The new draft of the wildlife policy is a good one, but there is one particularly serious omission that needs to be included if the policy is to be of any value.
Almost every page begs the same vital question–how and by whom is all this going to be monitored, protected, enforced and maintained? There are currently 14 game wardens to patrol the entire country! We all know that some are good and honest, but we all also know that there are others who only want to have information about where the game is so that they themselves can go after it.
This policy must include the employment of approximately 40 well-trained, well-armed, dedicated game wardens to be employed at the Wildlife Section of the Forestry Division. This omission is truly grave; it can and must be addressed if the policy is to make sense.

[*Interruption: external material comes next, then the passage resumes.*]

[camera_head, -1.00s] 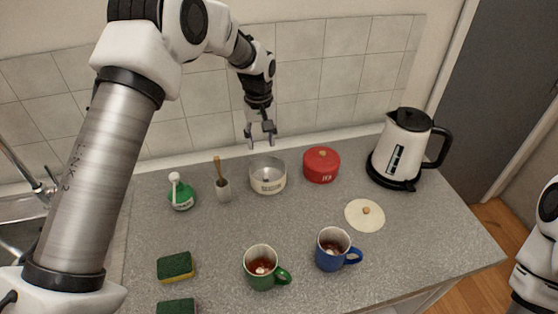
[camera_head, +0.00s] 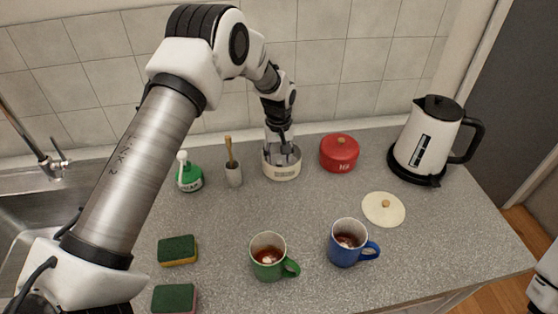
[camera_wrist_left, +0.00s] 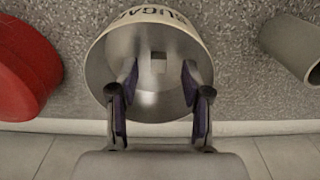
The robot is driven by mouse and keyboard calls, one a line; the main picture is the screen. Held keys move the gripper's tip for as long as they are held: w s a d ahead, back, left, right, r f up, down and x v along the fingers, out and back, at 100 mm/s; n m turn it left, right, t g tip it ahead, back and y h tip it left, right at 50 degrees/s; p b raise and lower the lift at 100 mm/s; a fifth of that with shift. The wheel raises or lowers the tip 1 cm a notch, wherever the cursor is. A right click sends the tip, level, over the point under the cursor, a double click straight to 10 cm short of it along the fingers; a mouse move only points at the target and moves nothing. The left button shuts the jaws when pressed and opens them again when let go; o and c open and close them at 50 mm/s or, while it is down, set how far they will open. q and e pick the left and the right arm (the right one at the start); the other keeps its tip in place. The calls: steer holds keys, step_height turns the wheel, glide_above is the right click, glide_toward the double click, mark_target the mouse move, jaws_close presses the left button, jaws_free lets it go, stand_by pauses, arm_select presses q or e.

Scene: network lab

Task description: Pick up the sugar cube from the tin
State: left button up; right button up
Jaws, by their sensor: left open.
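The cream tin (camera_head: 281,172) stands uncovered near the back of the counter. In the left wrist view, its rim (camera_wrist_left: 152,14) carries dark lettering that reads partly as sugar. My left gripper (camera_head: 285,153) points down into the tin's mouth. My right gripper is out of view.
A red lidded tin (camera_head: 339,153) stands close on the right, a grey cup with a wooden-handled tool (camera_head: 234,174) on the left. A cream lid (camera_head: 383,209), green mug (camera_head: 268,257), blue mug (camera_head: 346,243), white kettle (camera_head: 428,137) and sponges (camera_head: 177,250) stand around.

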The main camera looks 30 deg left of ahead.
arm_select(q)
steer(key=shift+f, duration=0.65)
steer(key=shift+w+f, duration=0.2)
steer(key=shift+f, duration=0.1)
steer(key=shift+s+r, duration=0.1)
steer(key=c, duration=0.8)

Further, the policy is explicit about the grave threat to some of our flora and fauna. It also speaks about habitats, new wildlife reserves and protected landscapes and seascapes. Who is going to patrol and protect all of these?We also urgently need a moratorium on hunting that will give all our wildlife a chance to recover; 10,800 permits for 2012/2013 have been issued! And there are also thousands of illegal game hunted in and out of season.

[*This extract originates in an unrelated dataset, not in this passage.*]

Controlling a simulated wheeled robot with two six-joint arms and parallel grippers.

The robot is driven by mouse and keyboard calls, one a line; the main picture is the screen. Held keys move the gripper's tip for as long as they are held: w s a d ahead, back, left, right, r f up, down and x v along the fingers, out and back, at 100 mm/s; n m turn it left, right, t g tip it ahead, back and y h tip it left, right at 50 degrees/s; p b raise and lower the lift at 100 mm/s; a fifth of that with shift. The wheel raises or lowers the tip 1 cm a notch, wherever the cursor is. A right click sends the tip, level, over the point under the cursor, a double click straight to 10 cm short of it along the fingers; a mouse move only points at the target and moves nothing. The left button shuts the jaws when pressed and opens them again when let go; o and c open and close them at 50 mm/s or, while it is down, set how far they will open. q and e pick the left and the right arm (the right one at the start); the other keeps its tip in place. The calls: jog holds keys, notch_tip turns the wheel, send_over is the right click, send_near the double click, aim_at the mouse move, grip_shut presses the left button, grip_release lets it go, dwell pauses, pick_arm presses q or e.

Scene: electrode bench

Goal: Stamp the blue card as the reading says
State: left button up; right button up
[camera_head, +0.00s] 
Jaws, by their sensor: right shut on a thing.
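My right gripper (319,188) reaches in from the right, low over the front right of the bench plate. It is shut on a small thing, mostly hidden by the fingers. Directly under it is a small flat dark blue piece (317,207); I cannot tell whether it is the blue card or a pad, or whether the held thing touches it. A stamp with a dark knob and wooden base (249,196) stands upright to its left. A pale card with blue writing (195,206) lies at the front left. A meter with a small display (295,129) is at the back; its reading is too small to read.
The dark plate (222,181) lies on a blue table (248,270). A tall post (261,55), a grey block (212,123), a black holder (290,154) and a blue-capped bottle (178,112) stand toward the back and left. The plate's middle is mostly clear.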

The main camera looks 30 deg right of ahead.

Attention must also be paid to the extremely low penalties for breaking the law and the sale of wild meat out of season. Stiffer fines must accompany the appointment of more game wardens.
Law-abiding, honest hunters know that a three-year moratorium will be to their benefit. There is a story going around that if there is a moratorium, there will be a proliferation of marijuana fields. That does not hold water. The period of such a moratorium will also provide the perfect opportunity for scientists and researchers to carry out detailed research work in the field, which is much needed.
There is much discussion about land degradation. Illegal quarrying along the Northern Range, decimating our forests; houses on steep hillsides and in watershed areas; unstable soft coastal lands filled in and coastal vegetation and mangroves totally removed–nothing to hold rushing waters.
Another issue that must be addressed is vermin. This section of the policy is archaic and ecologically damaging. Bats are not vermin, not even the much maligned vampire bat (Arthur M Greenhall, Merlin D Tuttle). Bats are far more important to us than birds in pollination, seed dispersal and insect control.
Many of our forest trees depend on them. Bats also help control our rat and cockroach populations. Trinidad has nine of the 18 families of bats in the world; we should be proud that we have them. Bats must be removed form the current Third Schedule of the Conservation of Wildlife Act.
Molly R Gaskin
Pointe-a-Pierre
Wildfowl Trust
The national bird–the Cocrico–that is on our Coat of Arms is listed as vermin! In 1963, Hurricane Flora devastated Tobago destroying the Cocrico's food trees. Why could we not be proactive and do like Costa Rica and plant a buffer zone of forest feed trees around agricultural plots?